Special economic zones (SEZs), benefiting from tax breaks for export-oriented activities, now account for 22 per cent of India’s total exports (worth $250bn in 2010-11). That compares with the 7 per cent of $100bn attributed to the handful of SEZs existing in 2006-07.

The increase is the SEZs’ share of exports is partly due to existing industrial complexes turning boosting exports and partly due to the creation of new export-oriented zones. The rules require that 70-80 per cent of production is exported compared to 25-30 per cent before 2005.

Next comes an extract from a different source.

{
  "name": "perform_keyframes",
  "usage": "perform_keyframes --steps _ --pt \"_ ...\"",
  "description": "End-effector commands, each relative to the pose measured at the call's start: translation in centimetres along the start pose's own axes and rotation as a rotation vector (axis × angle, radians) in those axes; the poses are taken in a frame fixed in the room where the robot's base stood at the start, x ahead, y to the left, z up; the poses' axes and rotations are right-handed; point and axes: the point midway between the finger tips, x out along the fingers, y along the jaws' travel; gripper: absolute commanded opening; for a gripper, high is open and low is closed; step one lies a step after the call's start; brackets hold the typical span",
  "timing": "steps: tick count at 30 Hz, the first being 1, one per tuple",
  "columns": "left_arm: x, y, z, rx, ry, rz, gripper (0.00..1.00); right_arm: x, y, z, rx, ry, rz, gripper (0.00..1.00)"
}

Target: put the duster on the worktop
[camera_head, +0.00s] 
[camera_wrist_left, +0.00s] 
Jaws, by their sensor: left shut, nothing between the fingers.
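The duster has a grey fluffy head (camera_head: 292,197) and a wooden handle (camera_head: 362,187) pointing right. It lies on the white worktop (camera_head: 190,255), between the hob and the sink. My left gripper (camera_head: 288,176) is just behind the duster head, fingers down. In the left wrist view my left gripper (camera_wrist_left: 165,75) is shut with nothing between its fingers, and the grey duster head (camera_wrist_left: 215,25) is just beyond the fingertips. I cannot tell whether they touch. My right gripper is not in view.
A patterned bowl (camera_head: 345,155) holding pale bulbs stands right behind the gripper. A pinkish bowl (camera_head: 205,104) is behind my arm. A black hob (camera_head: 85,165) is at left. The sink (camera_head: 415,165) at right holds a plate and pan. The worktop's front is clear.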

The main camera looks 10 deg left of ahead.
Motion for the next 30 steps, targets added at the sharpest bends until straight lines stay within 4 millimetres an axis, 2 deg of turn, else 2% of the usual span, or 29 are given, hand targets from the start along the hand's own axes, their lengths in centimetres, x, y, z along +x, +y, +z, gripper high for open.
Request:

Infrastructure companies like Larsen & Toubro, the Tata group affiliate, is only one of a number of companies that are reported to be dropping out of the race to develop SEZs after their effectiveness came under fire from industry members and analysts. There are considerable doubts whether the policy can help achieve the government’s target of doubling India’s exports by to $500bn by 2014.

Sangeeta Prasad, CEO of Mahindra World City Developers, which has developed SEZs, told beyondbrics that investor sentiment was being dampened by a perception that the government was backtracking on promises of the valuable tax exemptions that are the main allure of an SEZ.

“The government promised us certain benefits and they’re being taken away from under our feet, why would we go in for it?” Prasad said. “…The direct tax code that’s been proposed will affect the sentiment of potential investors because they see their benefits being affected adversely.”

As part of its biggest tax reform in 50 years, India proposed last year to end the tax breaks ahead of schedule on profits that SEZ developers and participating companies enjoy, which cost the government $1bn in revenue in 2010 alone, the Economic Times reported.

Exemptions that were to last until 2016 began to be phased out from 2011. All new developers starting projects from March 2012 will face a 19.9 per cent tax on profits.

Red tape is also an issue. While in other countries, land and licence approvals for such projects take anywhere between three to six months, India’s legendary bureaucracy has slowed this process down to over a year in some cases, according to Punit Shah, partner at KPMG tax and regulatory services. At last count, three quarters of the planned SEZs remained in regulatory limbo.

“It’s the complex rules and regulations of the Indian bureaucracy that have played a major role in holding up [the development] of SEZs,” he said.

Unfortunately, that’s a familiar story for investors in India.